For this method, three measurement directions (\(x\)-, \(y\)- and \(p\)-direction) are necessary. As in Eq. 17 an isotropic stress state is assumed for each measured direction, this is not an exact solution.

4 Experiment

For analysing the different methods, thermally tempered flat glass without any external load as well as loaded within a four-point bending test were investigated.

4.1 Thermally tempered glass

The thermal tempering process is described, for example, in (Schneider 2016). The result of the tempering process is a parabolic stress state with compressive stresses at the surfaces and tensile stresses in the centre of the glass. A homogeneous heating and cooling of a glass pane is not possible, since local differences in the thermal process occur due to the rollers on which the glass is transported, the nozzles from which air flows for cooling and the complex heat distribution in the furnace. Optical anisotropy effects are a visible effect of the local differences in the thermal process. These optical effects occur when the principal stresses are anisotropic, that is, \({\sigma }_{1}\ne {\sigma }_{2}\).

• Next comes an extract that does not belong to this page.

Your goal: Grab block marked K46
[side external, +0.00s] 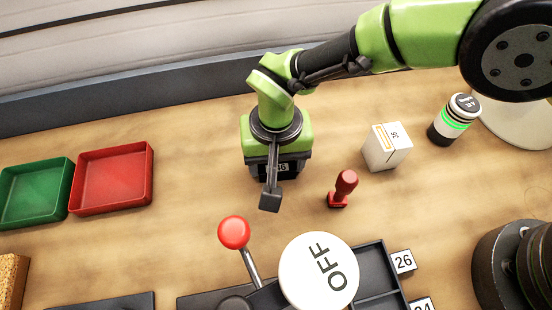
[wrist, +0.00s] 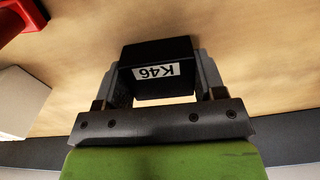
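The block marked K46 (wrist: 165,52) is dark with a white label. In the wrist view it sits between the two fingers of my gripper (wrist: 160,85), its label facing the camera. The fingers lie close along both sides of it; I cannot tell whether they press on it. In the side external view my gripper (side external: 272,190) points down at the middle of the table. Part of the block's label (side external: 283,168) shows there, and one finger hides part of the block.
A red stamp-like piece (side external: 345,187) and a white box (side external: 386,147) stand to the right. A red tray (side external: 112,209) and green tray (side external: 35,221) lie left. A red-knobbed lever (side external: 234,233), round OFF sign (side external: 318,272) and dark compartment tray (side external: 376,258) are in front.

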Since stresses mainly occur in the \(x\)- and \(y\)-directions, stresses in the \(z\)-direction can be neglected. A statement about the principal stress directions at each point of the glass sheet is not possible due to the complex thermal process.

Details of the five specimens investigated in this work are summarized in Table 1. Specimens 1 to 4 were investigated without any external load, specimen 5 was investigated in a four-point bending test. Specimens 1 to 4 were measured at 21 positions per specimen. Only 6 positions per specimen are discussed in this work. The numbers in braces indicate the row numbers of results given in Table 3.

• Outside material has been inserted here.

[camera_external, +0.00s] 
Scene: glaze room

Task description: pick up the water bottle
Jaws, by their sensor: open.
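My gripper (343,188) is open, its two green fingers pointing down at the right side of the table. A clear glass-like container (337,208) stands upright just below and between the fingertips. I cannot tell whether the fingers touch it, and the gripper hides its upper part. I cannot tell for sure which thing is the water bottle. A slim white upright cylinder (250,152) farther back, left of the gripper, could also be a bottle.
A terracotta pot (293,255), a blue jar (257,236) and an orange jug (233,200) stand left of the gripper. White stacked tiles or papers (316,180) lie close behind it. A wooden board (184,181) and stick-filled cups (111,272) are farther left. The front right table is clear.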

Table 1 List of investigated glass specimens. FT refers to fully tempered glass (surface compression stresses above 90 MPa). HSG refers to heat strengthened glass (surface compression stresses between 30 and 60 MPa). Number of measurement locations on the specimen and number of applied load steps are given. Numbers in braces in column 6 refer to results given in Table 3. Measurement setups describe the number of different coordinate systems used

4.2 Four-point bending test

Figure 2a shows the set up for the four-point bending test, which was performed inverted in order to set up the SCALP-05. A universal testing machine by ZWICK ROELL and its implemented load cell was used to apply the external forces. In this way, tensile stresses were applied to the upper surface of the specimen. Figure 2b shows static system, dimensions and the moment distribution.

Fig. 2

Four-point bending test: a Test set up and b Static system, dimensions and moment distribution. ©Thiele

Principal stress directions are known in this case. Stresses due to external load add to residual stresses from thermal tempering. As the SCALP is placed on the top side, stresses in \(x\)-direction reduce due to the external load. In this work stresses due to transverse strain are neglected.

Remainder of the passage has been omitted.